Frame 1, ball 1: 7 pins
Frame 1, ball 2: 3 pins (spare)
Frame 2, ball 1: 4 pins
Frame 2, ball 2: 2 pins
The total score from these throws is: 7 + 3 + 4(bonus) + 4 + 2 = 20

A player who bowls a spare in the tenth (final) frame, is awarded one extra ball so as to allow for the bonus points.

Correctly calculating bonus points can be difficult, especially when combinations of strikes and spares come in successive frames. In modern times, however, this has been overcome with automated scoring systems, linked to the machines that set and clear the pins between frames. A computer automatically counts pins that remain standing, and fills in a virtual score sheet (usually displayed on monitors above each lane).

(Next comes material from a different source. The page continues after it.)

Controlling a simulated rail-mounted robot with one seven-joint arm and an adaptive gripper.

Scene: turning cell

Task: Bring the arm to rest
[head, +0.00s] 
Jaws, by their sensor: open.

The maximum score in a game of ten-pin is 300. The maximum 3 game series score is 900, which has only been achieved a handful of times in bowling history. The odds of bowling a perfect game and/or series depend on the condition of the lanes and the skill of the bowler. It is not something that is easily accomplished. This is scored by bowling twelve strikes: one for each frame and one for each of the two bonus balls in the tenth frame. In this way, each frame will score thirty points. (see above—Scoring: Strike).


Lanes in a bowling alley
Lanes in a bowling alley

The regulations listed here are generally based around regulations set by the United States Bowling Congress (formed by the merger of the American Bowling Congress and the Women's International Bowling Congress). They may not apply in all locales.

Lane Dimensions

The bowling lane is 60 feet (18.28 metres) from the foul line to the head pin (1-pin); of that distance, there are 15 feet (4.57 metres) from the foul line to the guide arrows. The lane is 42 inches (106.7 cm) wide and normally consists of 39 wooden boards or a synthetic material. The bowling lane has two sets of approach dots; from the foul line back to the first set of approach dots is 12 feet (3.65 metres) and to the second set of approach dots is 15 feet (4.57 metres) (an additional 3 feet/91 cm).

Ball Regulations

For competition bowling, a ball must be made of a completely solid material and its weight must be distributed evenly. The circumference of the ball must not be more than 27 inches (68.6 cm), and the ball cannot weigh more than 16 pounds (7.26 kg). The ball must have a smooth surface over its entire circumference except for holes or indentations used for gripping the ball, identification letters and numbers, and general wear from normal use.